"Wir sind Sturmspitzen"

von Menschen - "Wir sind Sturmspitzen" © Bild: Sebastian Reich

Sie proben gerade Samuel Becketts modernen Klassiker "Endspiel" aus den Fünfzigerjahren. Wir scheinen gerade mehr in einer Endzeit zu leben als damals. Gewinnt das Stück an Aktualität?
Nicholas Ofczarek: Es ist tatsächlich allgegenwärtig. Zu jeder Zeit.
Michael Maertens: Absolut. Es ist unabhängig von jedem Tagesgeschehen. Vergänglichkeit, Tod und Liebe, das sind Themen, die immer aktuell sind, die uns angehen. Und das auf eine ganz geheimnisvolle, spannende, anrührende, gruselige Weise. Es wird in hundert Jahren noch so spannend sein wie vor sechzig Jahren.

Wird es in hundert Jahren überhaupt noch Menschen geben?
Ofczarek: Sicher, das Prinzip Hoffnung lebt auch in diesem Stück.
Maertens: Das ist es, was das "Endspiel" so berührend macht: Bei aller Apokalypse gibt es immer die kleine Hoffnung auf einen Ausweg.

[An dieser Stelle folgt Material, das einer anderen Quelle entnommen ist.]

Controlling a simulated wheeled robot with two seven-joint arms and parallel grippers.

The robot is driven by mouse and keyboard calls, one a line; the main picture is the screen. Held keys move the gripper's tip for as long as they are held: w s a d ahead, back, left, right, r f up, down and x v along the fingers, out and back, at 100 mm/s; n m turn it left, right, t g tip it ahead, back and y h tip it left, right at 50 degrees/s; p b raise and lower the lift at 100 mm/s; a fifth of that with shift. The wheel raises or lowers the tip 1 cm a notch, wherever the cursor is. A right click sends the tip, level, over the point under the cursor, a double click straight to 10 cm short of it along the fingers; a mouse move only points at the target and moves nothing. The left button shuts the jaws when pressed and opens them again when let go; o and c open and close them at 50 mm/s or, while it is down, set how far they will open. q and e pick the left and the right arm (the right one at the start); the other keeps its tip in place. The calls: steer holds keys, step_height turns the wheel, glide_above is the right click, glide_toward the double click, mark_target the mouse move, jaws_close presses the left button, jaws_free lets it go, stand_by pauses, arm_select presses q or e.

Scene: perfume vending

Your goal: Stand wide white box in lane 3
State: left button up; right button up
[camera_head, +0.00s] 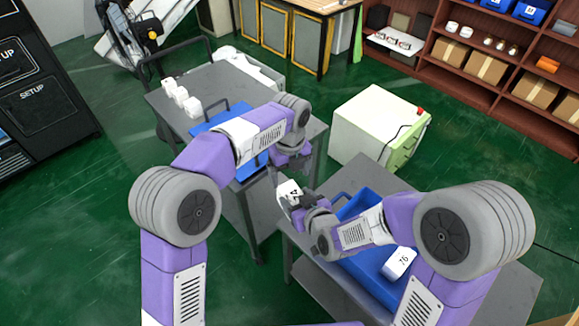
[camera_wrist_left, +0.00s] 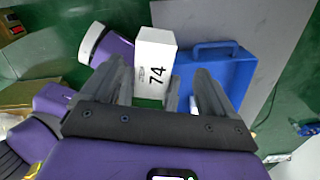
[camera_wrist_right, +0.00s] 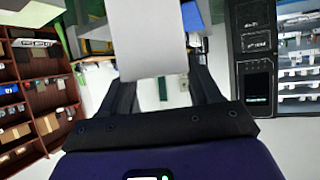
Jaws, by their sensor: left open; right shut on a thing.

Leben wir politisch in einem Endspiel?
Ofczarek: Ich finde vieles heute bedrohlich. Wir lassen Populisten aufkommen, die keine Lösungen haben. Vielleicht wird man durch die Folgen des Brexits endlich sehen, was das für Blasen sind. Wir zahlen noch immer die Schulden des Hypo-Skandals, aber keiner erinnert sich mehr, wer daran schuld ist. Aber die anderen Parteien sind auch nicht gerade stark. Im Moment kann keine Partei mit Inhalten aufwarten. Wobei Kern zumindest ein Hoffnungsschimmer ist.

Sie sind ein Bühnenpaar wie einst Gert Voss und Ignaz Kirchner, die ebenfalls "Endspiel" aufführten. Was empfinden Sie dabei?
Maertens: Am Anfang dachte ich, ich bin Voss und er ist Kirchner, dann war es wieder umgekehrt. Wir haben uns von Anfang an respektiert, aber ich habe jetzt das Gefühl, einen neuen Freund gefunden zu haben.
Ofczarek: Ja, hast du. So eine gemeinsame Theaterbiografie hilft bei einem Stück wie "Endspiel" sehr viel.

Ist es nicht eine Last, als Sturmspitzen des Hauses anzutreten?
Maertens: Scheitern gehört dazu, und wir sind geübte Sturmspitzen. Wir wollen diese Aufgabe und werden uns ihr auch stellen. Über den Druck zu jammern, wäre lächerlich. Wobei Niki im "Endspiel" mehr der Spielmacher ist. Ich muss rennen und stürmen und die Bälle reinschießen. Die Rolle ist körperlich wahnsinnig anstrengend.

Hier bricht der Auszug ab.